8. Il résulte de tout ce qui précède que Mme A... est uniquement fondée à soutenir que c'est à tort que, par le jugement attaqué, le tribunal administratif de Nancy a rejeté sa demande indemnitaire et à demander la condamnation de l'Etat à lui verser la somme de 1 000 euros de dommages et intérêts.
Sur les frais de l'instance :
9. Il y a lieu, dans les circonstances de l'espèce, de mettre à la charge de l'Etat le versement à Mme A... D... la somme de 1 500 euros au titre des dispositions de l'article L. 761-1 du code de justice administrative.
DECIDE :
Article 1er : Le jugement du tribunal administratif de Nancy du 29 décembre 2020 est annulé en tant qu'il rejette les conclusions indemnitaires de Mme A....

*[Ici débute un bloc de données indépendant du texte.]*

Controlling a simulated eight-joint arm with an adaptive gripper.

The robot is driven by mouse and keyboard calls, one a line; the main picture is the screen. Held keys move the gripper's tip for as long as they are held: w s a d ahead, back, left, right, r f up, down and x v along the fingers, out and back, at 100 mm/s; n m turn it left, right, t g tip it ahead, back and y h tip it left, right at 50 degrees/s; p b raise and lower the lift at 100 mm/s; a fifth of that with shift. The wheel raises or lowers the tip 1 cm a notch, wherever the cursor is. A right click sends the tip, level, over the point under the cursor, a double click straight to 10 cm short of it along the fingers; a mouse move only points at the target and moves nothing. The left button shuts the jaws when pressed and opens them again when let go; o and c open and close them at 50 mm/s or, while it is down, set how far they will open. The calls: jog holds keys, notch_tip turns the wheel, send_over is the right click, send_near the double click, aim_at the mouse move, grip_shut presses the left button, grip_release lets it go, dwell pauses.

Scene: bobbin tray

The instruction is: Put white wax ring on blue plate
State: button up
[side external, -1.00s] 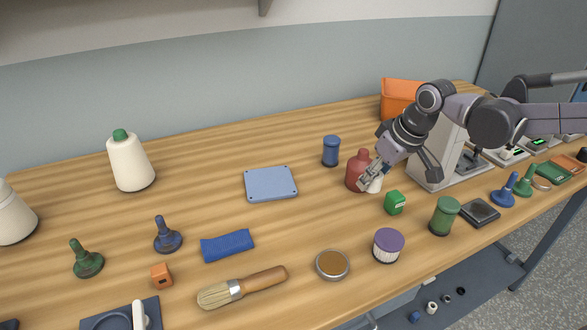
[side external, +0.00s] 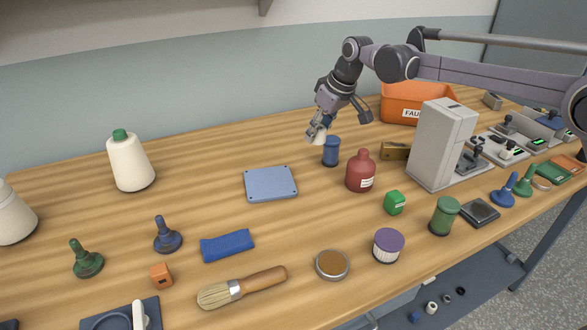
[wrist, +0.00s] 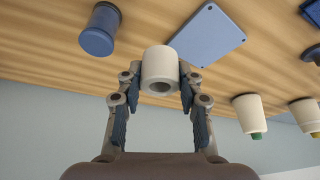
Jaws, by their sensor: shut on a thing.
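The white wax ring (wrist: 160,66) is a short white cylinder with a hole in its end. My gripper (wrist: 157,80) is shut on it, one finger on each side. In the side external view my gripper (side external: 318,133) holds the white ring (side external: 317,134) above the table, just left of the blue spool. The blue plate (side external: 270,184) lies flat on the table, to the left of and nearer than the gripper, with nothing on it. The wrist view also shows the blue plate (wrist: 208,34), apart from the ring.
The blue spool (side external: 331,151) stands close beside my gripper. A red bottle (side external: 360,172) and green cube (side external: 395,203) stand to the right. A blue cloth (side external: 227,245) lies in front of the plate. The table left of the plate is clear up to the white cone (side external: 130,165).

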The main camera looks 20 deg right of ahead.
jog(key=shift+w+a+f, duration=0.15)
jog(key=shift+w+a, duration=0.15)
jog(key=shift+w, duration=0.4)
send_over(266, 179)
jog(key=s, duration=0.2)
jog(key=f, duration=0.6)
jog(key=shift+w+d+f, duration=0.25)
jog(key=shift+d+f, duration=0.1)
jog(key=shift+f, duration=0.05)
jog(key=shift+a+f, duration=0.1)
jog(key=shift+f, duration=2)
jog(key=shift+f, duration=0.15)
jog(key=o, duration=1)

Article 2 : L'Etat est condamné à verser à Mme A... la somme de 1 000 euros en réparation du préjudice moral qu'elle a subi.
Article 3 : L'Etat versera à Mme A... la somme de 1 500 euros au titre de l'article L. 761-1 du code de justice administrative.
Article 4 : Le surplus de la requête de Mme A... est rejeté.
Article 5 : Le présent arrêt sera notifié à Mme B... A... et à la ministre des armées.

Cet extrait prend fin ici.